Card, Orson Scott. 2008. Ender in Exile.
Ender in Exile is the "new direct sequel" to Ender's Game. And in a way, that's true enough. The novel begins with Ender on Eros. His brother, Peter, and sister, Valentine, are on Earth. One lobbying for his return, the other arguing that he should not be allowed to come home. At all. Ever. If Ender was sent home, so the argument goes, he'd be a pawn for governments and militaries to fight over. He'd be targeted by power-hungry individuals for the rest of his life. Right? Those that have read the Shadow books (Ender's Shadow, Shadow of the Hegemon, Shadow Puppets, Shadow of the Giant) know that is exactly what happened to other Battle School children--including Petra, Bean, and Alai--when they returned. With the return of the children come wars and rumors of wars. Valentine--a.k.a. Demosthenes--wants better than that for her brother. Valentine loves her brother. If he can't come to her, she'll go to him. She decides to join her brother in space in his exile.

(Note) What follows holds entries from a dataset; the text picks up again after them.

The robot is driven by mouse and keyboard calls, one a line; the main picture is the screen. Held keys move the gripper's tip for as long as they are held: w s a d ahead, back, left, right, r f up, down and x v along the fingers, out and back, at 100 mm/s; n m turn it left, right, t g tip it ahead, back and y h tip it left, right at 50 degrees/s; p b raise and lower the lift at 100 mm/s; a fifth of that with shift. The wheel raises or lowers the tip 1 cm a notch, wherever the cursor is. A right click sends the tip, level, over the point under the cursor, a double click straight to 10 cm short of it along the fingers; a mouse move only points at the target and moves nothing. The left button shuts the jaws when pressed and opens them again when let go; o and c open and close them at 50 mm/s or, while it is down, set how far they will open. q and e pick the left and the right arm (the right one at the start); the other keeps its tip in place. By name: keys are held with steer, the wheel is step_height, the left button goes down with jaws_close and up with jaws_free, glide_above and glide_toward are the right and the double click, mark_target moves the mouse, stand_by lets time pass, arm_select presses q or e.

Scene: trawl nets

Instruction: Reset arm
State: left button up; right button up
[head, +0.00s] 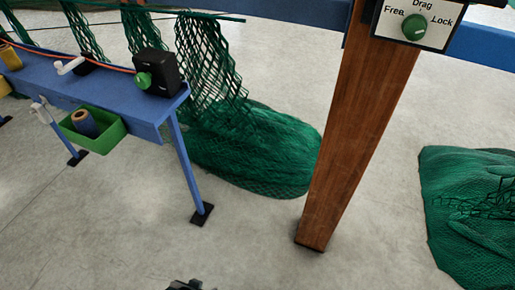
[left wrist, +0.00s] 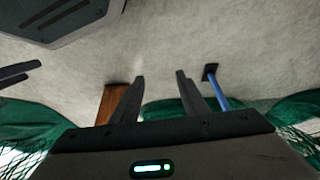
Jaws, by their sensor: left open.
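My left gripper (left wrist: 158,80) is open and empty in the left wrist view, its two dark fingers apart over the bare floor. A small dark piece of my own body shows at the bottom edge of the head view, too cut off to tell its state. At the left edge of the left wrist view are dark finger-like parts, likely my right gripper (left wrist: 18,74); whether it is open or shut is unclear. The task names no object.
A blue bench (head: 110,97) with a green tray (head: 108,136) and a black box with a green knob (head: 143,80) stands left. A wooden post (head: 350,140) bears a Drag Free/Lock dial (head: 414,27). Green nets (head: 255,150) hang and lie behind and right (head: 470,215). Floor in front is clear.

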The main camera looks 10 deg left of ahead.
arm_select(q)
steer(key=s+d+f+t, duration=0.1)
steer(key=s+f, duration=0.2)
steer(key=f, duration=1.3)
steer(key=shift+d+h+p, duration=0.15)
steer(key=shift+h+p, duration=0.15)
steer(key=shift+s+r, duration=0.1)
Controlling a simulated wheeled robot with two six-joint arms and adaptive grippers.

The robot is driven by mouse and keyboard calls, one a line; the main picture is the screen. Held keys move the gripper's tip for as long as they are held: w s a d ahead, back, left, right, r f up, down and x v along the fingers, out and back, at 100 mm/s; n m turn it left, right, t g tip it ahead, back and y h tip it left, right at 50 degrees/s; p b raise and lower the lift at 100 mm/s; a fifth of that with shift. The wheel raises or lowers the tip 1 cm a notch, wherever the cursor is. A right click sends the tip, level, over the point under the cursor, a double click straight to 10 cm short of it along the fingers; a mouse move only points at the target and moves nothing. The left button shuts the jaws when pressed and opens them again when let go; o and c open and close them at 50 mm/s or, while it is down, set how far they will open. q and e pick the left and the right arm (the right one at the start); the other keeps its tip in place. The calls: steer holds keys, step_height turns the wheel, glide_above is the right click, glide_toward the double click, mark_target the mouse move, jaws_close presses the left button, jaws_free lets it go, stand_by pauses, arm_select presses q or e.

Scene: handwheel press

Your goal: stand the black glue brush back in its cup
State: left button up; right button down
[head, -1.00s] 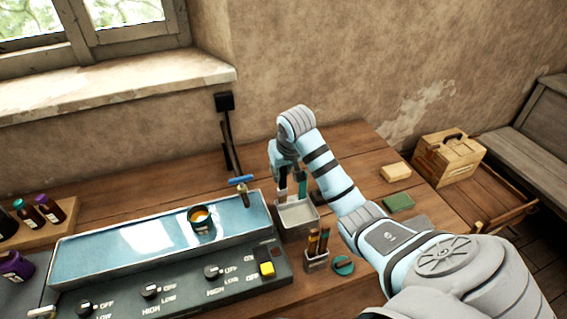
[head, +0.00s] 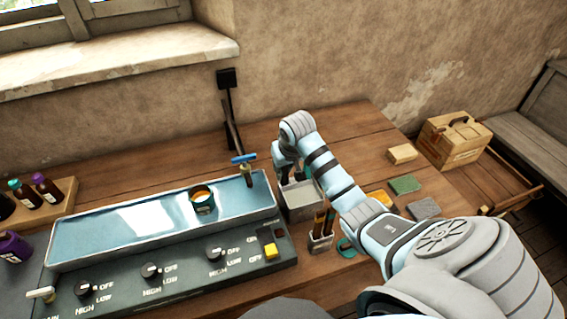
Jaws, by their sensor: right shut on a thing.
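My right gripper (head: 288,178) points down at the left rim of a grey square container (head: 302,213), with its fingertips low at or inside the opening. It is shut on a thin dark thing that seems to be the black glue brush; the fingers and the rim hide nearly all of it now. A small grey cup (head: 319,244) with several brown-handled brushes stands in front of the container, partly beside my forearm. I cannot tell which holder is the glue brush's own cup. My left gripper is out of view.
A long blue water trough (head: 130,232) with a small dark pot (head: 202,200) and a knobbed control panel (head: 185,270) lie left. A blue-handled tap (head: 245,168) stands close by. Sponge-like blocks (head: 403,154) and a wooden box (head: 452,140) are right. The back table is clear.

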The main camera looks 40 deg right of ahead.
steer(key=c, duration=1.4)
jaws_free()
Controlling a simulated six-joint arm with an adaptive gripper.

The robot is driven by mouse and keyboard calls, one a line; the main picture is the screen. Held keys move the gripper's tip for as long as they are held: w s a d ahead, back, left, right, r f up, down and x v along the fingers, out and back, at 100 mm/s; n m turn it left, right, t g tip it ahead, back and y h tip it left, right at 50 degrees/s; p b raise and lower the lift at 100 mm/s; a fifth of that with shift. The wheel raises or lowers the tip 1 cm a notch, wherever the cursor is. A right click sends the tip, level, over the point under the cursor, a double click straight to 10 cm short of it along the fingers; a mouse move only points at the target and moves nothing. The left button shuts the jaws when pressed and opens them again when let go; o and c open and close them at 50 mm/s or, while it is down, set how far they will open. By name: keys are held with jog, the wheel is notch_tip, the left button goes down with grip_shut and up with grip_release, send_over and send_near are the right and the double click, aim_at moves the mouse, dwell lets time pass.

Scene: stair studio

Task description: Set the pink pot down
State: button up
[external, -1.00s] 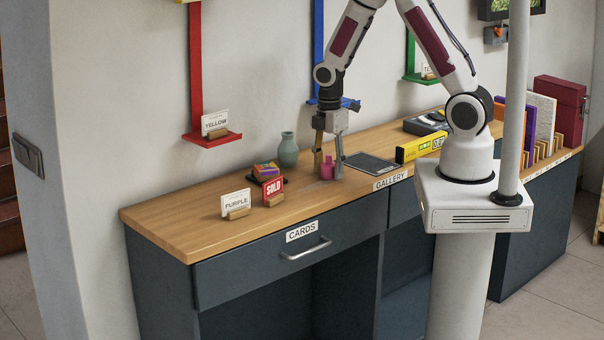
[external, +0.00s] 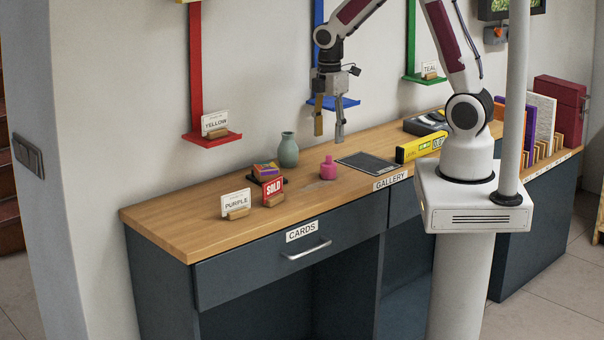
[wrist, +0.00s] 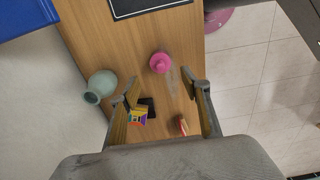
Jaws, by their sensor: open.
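The pink pot (external: 328,168) stands upright on the wooden counter, beside the dark flat panel. It also shows in the wrist view (wrist: 160,63), seen from above, beyond the fingertips. My gripper (external: 329,138) is open and empty, raised above the pot and clear of it. In the wrist view its two fingers (wrist: 164,90) are spread apart with nothing held between them.
A grey-green vase (external: 288,151) stands near the wall. A small colourful stack (external: 266,171), a SOLD sign (external: 273,190) and a PURPLE card (external: 236,204) are to the left. A dark panel (external: 368,162) and yellow level (external: 420,147) lie to the right.

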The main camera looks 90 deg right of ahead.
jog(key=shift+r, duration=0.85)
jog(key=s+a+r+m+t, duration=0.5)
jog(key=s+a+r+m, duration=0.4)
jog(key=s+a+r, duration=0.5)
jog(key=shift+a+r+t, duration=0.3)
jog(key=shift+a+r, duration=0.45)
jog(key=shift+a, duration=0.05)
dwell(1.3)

Admiral Ender will soon become Governor Wiggin when he's sent (along with Valentine) with one of the first (I think it is the very first) colonization vessels. At thirteen, he doesn't feel ready for the job no matter what anyone on Eros or Earth has to say about his legendary hero status. And there is at least one man on board--a fellow Admiral--who is captain of the ship--Quincy Morgan--who feels that Ender is a sham of a man. He glories himself to be the better man for the job. And he plans accordingly.
This journey will take a little over forty years give or take a month or two. But for Ender--and for the others that remain awake for this flight--it will be just two years. Who would choose to stay awake when they had the option of sleeping and not aging? You might be surprised at how many. Ender chooses because he wants those two years desperately to make him "mature" into a man that a colony of strangers would respect. Valentine chooses because it will give her time with Ender...and it will give her time to write. She's got plans for writing about Battle School and the Formic Wars. The reader is also introduced to two others that choose to remain awake: Dorabella and Alessandra Toscano. Dorabella is a strange woman living in a fantasy world and dreaming big dreams. Here is a feisty woman with ambition. Alessandra is the much shyer, much quieter, mostly-obedient daughter who's afraid to stand up to her mother.
Where are they going? Colony 1. But this colony is soon given a name: Shakespeare. And Ender begins communicating with the governor even before they've left Eros. He wants to know everything about the planet, everything about the people, he wants to make these vital connections, and it's not because he has to. The reader is introduced to some of these colonists throughout. (None will be familiar except Abra.)
A lot can happen in forty or fifty years. And Andrew and Valentine are not cut off completely from Earth. Not exactly. So we do hear about Peter becoming Hegemon. About the wars on Earth. About Bean and Petra and the others whose adventures we followed in the Shadow books.
At some point in the book, Andrew learns about another colony-in-the-making that will be governed by a Battle School graduate named Virlomi. And on that ship is a child that Graff feels is the missing ninth child of Bean and Petra. He wants Andrew--if he's able--to go to this new Colony if he gets the chance to find out for sure. The colony in question is Ganges. On this ship and on this colony are several people whom the reader first met in one or more of the Shadow books.
So Ender in Exile is also the direct sequel to Shadow of the Giant. It follows a handful of the characters into space. And we also follow in a limited capacity those left behind--Peter, Petra, Graff, etc.
Almost everything that happens (but not all of what happens) was hinted at in the final chapter of Ender's Game. There aren't any BIG surprises along the way. The Ender of Ender in Exile is a boy in transition. He's not yet a man. He's not the wise-beyond-his-years Speaker For the Dead. He's a guilt-ridden boy who is burdened by what he's done--the deaths of those two boys, the annihilation of the Buggers--and he is anxious to make amends. He's a good-natured, boy who is seeking answers, always seeking.
How does Ender in Exile compare to others in the series? I enjoyed it. While it could never take the place in my heart for Ender's Game and Speaker for the Dead, it certainly belongs there with the others. We've got a good mix of old characters and new characters. The characterization--like always--is great. The plot was as exciting (in a way) and well paced as others. This one wasn't as bogged down with politics and strategies. Nor was it bogged down with philosophy. I'm not picking on the other sequels--I happen to enjoy them all--but I also acknowledge that some fans of Ender's Game are turned off by the sequels.
I've never been sure how to order these books. I read them Ender's Game, Speaker for the Dead, Xenocide, Children of the Mind, Ender's Shadow, Shadow of the Hegemon, Shadow Puppets, Shadow of the Giant, Ender in Exile. But chronologically, they're all over the place. All of Ender in Exile occurs within the final chapter of Ender's Game and before Speaker of the Dead opens. But there are events discussed or mentioned in Ender in Exile from the Shadow books. There are characters introduced in the Shadow books that are a part of the action in Ender In Exile. So I'm not sure what order to recommend them anymore. I think they can be enjoyed in any order perhaps.